Schlimmer als jetzt kann es sowieso nicht werden“, meint Juan Pablo Blanco, Chefredakteur der Zeitung „Baleares Sin Fronteres“ (Grenzenlose Balearen). Die Ankündigungen hält er für Propaganda, die in der Praxis nichts änderten, im öffentlichen Diskurs aber Hass und Vorurteile schürten. Er kenne keine Ausschreibung von Hilfen oder Subventionen, bei denen Ausländer ohne Aufenthaltsgenehmigung berücksichtigt würden. Geholfen werde ihnen vielmehr von karitativen Organisationen wie dem Roten Kreuz, meist durch Essens- oder Sachspenden. Die Ankündigung suggeriere also Zahlungen an Immigranten, die es in der Praxis sowieso nicht gebe, und bestärke damit nur das Bild vom Sozialschmarotzer.

Dass der Umgang mit Immigranten ohne Papiere im Programm einer Regionalregierung auftaucht, ist an sich schon erklärungsbedürftig. Einwanderungsfragen sind eine klare Zuständigkeit der Zentralregierung, konkret auf den Balearen von deren Vertretung. Diese ist vom jetzigen Machtwechsel auf den Inseln unberührt, entschieden wird über sie vielmehr bei den Spanien-Wahlen am 23 Juli. Der Madrider Außenstelle unterstehen Nationalpolizei und Guardia Civil, und ihr unterliegt es, über die Einleitung von Abschiebeverfahren zu entscheiden – nicht nach parteipolitischem Gutdünken, sondern auf der Basis spanischer Gesetze, und nur dann mit Aussicht auf Erfolg, wenn ein Rücknahmeabkommen mit dem Herkunftsland besteht. Die von Vox ins Programm beförderte Absichtserklärung dürfte also in der Praxis nichts ändern.

Hass-Propaganda

Cheikh Ngalgou macht sich weniger über konkrete Folgen als über das allgemeine gesellschaftliche Klima Sorgen. „Solche politischen Aussagen haben mit der Realität nichts zu tun und schüren nur den Hass“, sagt der Vorsitzende der Vereinigung der senegalischen Immigranten auf den Balearen. Ngalgou berichtet von Unternehmern, die beständig billige Arbeitskräfte für die Landwirtschaft anfragten. Während Vox Einwanderer als Bedrohung und Gefahr hinstelle, würden sie dringend auf dem Arbeitsmarkt gebraucht.
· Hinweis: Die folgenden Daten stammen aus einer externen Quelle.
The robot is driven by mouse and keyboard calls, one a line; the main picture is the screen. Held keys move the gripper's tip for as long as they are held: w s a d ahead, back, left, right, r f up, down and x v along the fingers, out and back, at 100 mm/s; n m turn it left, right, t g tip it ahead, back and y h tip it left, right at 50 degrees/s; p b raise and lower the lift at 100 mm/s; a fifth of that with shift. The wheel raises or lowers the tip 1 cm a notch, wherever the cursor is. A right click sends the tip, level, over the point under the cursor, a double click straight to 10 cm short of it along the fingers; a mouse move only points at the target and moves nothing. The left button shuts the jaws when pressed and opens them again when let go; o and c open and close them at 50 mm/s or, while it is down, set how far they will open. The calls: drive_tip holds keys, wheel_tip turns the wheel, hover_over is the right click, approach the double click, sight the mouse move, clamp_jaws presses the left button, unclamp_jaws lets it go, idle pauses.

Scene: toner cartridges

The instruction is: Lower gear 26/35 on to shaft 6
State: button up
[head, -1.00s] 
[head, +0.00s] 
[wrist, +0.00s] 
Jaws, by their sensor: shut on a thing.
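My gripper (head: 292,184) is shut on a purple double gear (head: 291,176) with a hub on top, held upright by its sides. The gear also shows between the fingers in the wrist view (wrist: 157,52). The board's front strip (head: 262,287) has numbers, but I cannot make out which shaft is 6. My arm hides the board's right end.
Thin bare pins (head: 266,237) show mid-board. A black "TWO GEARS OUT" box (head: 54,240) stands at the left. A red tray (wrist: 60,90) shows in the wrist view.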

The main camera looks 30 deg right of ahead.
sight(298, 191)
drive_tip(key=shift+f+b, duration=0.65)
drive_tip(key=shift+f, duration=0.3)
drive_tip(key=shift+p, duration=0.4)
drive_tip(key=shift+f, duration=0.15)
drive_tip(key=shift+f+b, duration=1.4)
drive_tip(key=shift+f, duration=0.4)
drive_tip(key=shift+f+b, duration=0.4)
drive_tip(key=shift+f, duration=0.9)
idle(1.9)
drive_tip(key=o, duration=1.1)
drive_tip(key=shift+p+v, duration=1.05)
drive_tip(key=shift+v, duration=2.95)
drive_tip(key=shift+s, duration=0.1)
Der Senegalese verweist zudem darauf, dass sich beim Thema Papiere durchaus etwas getan habe. Seit 2022 können Antragsteller in Spanien nicht mehr nur arraigo social (soziale Verwurzelung), arraigo familiar (Familie) oder arraigo laboral (Arbeitsvertrag) für einen Antrag zur Aufenthaltsgenehmigung anführen, sondern auch einen Ausbildungsvertrag vorlegen (arraigo por formación). Voraussetzung für einen solchen Antrag ist eine Mindestaufenthaltsdauer in Spanien von zwei Jahren, es dürfen auch keine Vorstrafen vorliegen, weder im Herkunftsland noch in Spanien. Diese Chance hätten nun viele seiner Landsleute ergriffen, berichtet Ngalgou.

Die Sache mit der Gesundheitskarte

Keine Erwähnung findet im Programm der neuen Balearen-Regierung der Umgang mit der staatlichen Gesundheitskarte. Bis 2015 hatten Immigranten ohne Papiere auf den Balearen keinen Anspruch auf sie, und der Tod eines an Tuberkulose erkrankten Einwanderers, der nicht behandelt worden war, löste 2013 einen Skandal aus. Unter der Armengol-Regierung wurde die Gesundheitskarte vor acht Jahren dann wieder an alle ausgegeben.

Man müsse abwarten, inwieweit Wahlkampfsprüche Eingang in die Politik fänden und inwieweit sich die PP vor den Karren der Rechtspopulisten spannen lasse, meint Mustafa Boulharrak, Sprecher der marokkanischen Vereinigung Al Magreb. Er spüre zwar Besorgnis unter seinen Landsleuten, gerade gegen Muslime habe Vox in den vergangenen Jahren Vorurteile geschürt. Aber der Umgang mit Einwanderern hänge nicht nur von der politischen Couleur der Landesregierung ab. Er vertraue auf die staatlichen Normen und die Zivilgesellschaft, so Boulharrak. Diese werde nicht so einfach zulassen, dass Freiheitsrechte von Minderheiten eingeschränkt würden.